A week after the attack of the Glitter Gal Gang it was Saturday, January 25, 2020. I finished the Saturday shift in the library at my university (Grace Christian University). My girlfriend and her posse headed out for a girls day at the county library, Starbucks, and whatever else girls do together which remains a mystery. After I closed at 3:00 pm a friend of mine came along with me to see if my girlfriend and her minion had left their dorm door unlocked. They did, I smiled and jumped with joy. I walked in while my friend was being the watch dog. I had already known that my girlfriend kept her glitter in her closet from previous conversations where I elicited information. The glitter was up top next to the arts and crafts stuff. I used all of her own glitter on all of her room. I was using her own resources against her and her roommate, so that they would be out of it and could not get me back right away with the glitter. It reminded me of the scene in Black Panther where Killmonger used the tactic of destroying all of the heart-shaped herb. It took away any obligation the Wakandan’s had to strike back against him.
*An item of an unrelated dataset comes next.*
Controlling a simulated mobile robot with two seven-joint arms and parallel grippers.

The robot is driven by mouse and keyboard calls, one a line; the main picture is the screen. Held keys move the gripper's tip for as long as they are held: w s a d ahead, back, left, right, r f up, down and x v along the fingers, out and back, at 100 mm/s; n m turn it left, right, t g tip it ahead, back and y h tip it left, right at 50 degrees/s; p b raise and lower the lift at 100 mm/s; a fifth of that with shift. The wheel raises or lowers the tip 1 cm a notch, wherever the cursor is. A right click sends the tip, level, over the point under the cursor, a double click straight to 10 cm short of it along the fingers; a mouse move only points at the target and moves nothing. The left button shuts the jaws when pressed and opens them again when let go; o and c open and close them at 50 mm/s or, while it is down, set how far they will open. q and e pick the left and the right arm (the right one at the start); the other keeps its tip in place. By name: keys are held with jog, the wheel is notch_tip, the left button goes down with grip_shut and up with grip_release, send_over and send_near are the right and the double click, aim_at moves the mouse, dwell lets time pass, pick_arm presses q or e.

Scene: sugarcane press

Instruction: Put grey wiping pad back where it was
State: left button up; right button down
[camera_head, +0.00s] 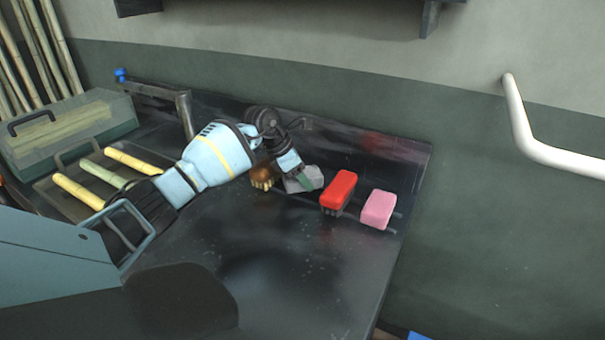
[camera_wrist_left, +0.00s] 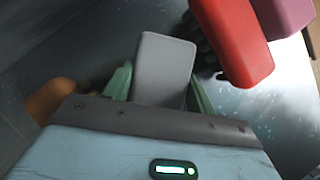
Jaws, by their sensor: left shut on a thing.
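The grey wiping pad (camera_head: 305,179) is at the back of the dark counter (camera_head: 290,280), between a brown brush and a red brush. In the left wrist view the pad (camera_wrist_left: 163,68) sits between the green fingertips. My left gripper (camera_head: 304,182) is shut on it, with a finger on each side. The pad is at or very close to the counter top; I cannot tell whether it touches. My right gripper is in neither view.
The red brush (camera_head: 339,190) stands close to the right of the pad, with a pink sponge (camera_head: 378,208) beyond it. The brown brush (camera_head: 262,176) is close on the left. Yellow and green cane pieces (camera_head: 78,191) lie at the left. The counter's front is clear.

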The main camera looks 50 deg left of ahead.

After I had dumped out all her resources of glitter, I had a bright idea. Now, I’m not the type to be influential or to drive others, but the passion of revenge inside made me a different person. I went into the commons to gather five other guys to help me with a brute force task. I rallied the troops and it didn’t take much to get them when I said the words, “Prank in girls dorms”. We went in like a SWAT team and moved their beds with frames and all outside in the quad. I’m glad there were six of us to quickly do the job within 10 minutes. All of us men went back to our individual homework and pretended like nothing happened.
I sat in the commons window reading Turtles all the way Down by John Green while waiting for their return. I saw the Glitter Gang approach the main doors. I quickly went outside the back way without being noticed. I was outside hiding like a detective on a side of the brick wall waiting for a bust. Really, I was waiting for the gang to walk out of the commons through the quad to their dorm. When they walked out I was unseen and there they were taking pictures, recording, and laughing when they saw their beds. They couldn’t believe how far it had went. I came out from the side of the wall and stood behind them like a clever Sherlock Holmes who had anticipated everything to go the way he had envisioned. The game was on! as Sherlock would say.
Dinner had just begun, so I decided to enjoy a nice warm meal of broccoli Alfredo and garlic bread in the cafeteria while they ran to rescue their covers from the January mist. My girlfriend sat next to me with conflicted feelings of bitterness and appreciation. She is super schedule oriented, so this was a huge inconvenience against her plans for the rest of the night. It made it even better for me to bask in the glory of the pride, which came with their responses and reactions. As she was sitting next to me she reached her hand over as if she were to give me a side hug, but then something felt like sand down my back…. It was glitter! You missed a vile of white glitter,! she said. I thought to myself, “You missed one vile, Ryan, How could you let that happen”! I slightly moved in my seat and the glitter that was settled, unsettled and fell into the back part of my pants. I was ruined. I acted calm and collected, but on the inside I was truly dying I thought. The game was on and not over at all. Of course she thought she got the last act. But, she did not.
They rejected my kind offer of helping them clean up. My girlfriend and her roommate left their door open and paused on cleaning to attend a Bible study. During that time I asked my friend from earlier who was my watch dog, to give me a ride to Dollar Tree and help me with another prank. I bought every single 1 dollar pack of little Styrofoam balls that were the size of tiny beads. We took each off the rack into the cradle of our arms, because we didn’t have a cart or basket (It looked like a librarian with too many books about to fall over). The stereotypical guy with long hair, that wore red flannel pajama’s while working, who also probably smoked weed had scanned each pack one by one. The total cost came out to be $31.00 rounded up. My friend, “the watch dog” scoped out the area of the Glitter Gal Gang Bible study area, and saw them in the commons. we were good to go in. We savagely popped open each package with excitement and anxiousness from the uncertainty of their arrival.
I had texted my girlfriend what she first texted me. “Feel free to call when you see it”. About an hour in a half later I received a text from her saying, “Have fun with your new girlfriend. I hope you and Barbie are very happy together”(that was a remark in reference to my comment, “Looks like I have a new girlfriend” when I found the Barbie in my closet). My friend, “the watch dog” and I laughed snobbishly. I walked to her dorm in my pj’s at 9:00 pm to help them clean up. It was only fair because they helped me. They were in agony with the Styrofoam getting everywhere in the beds, hair, bags, etc… At the end of the night we ended it with an episode of Psych and popcorn.
However that was no sign of reconciliation. They have a glitter bomb in a spray can to deploy in my house. The game is still on!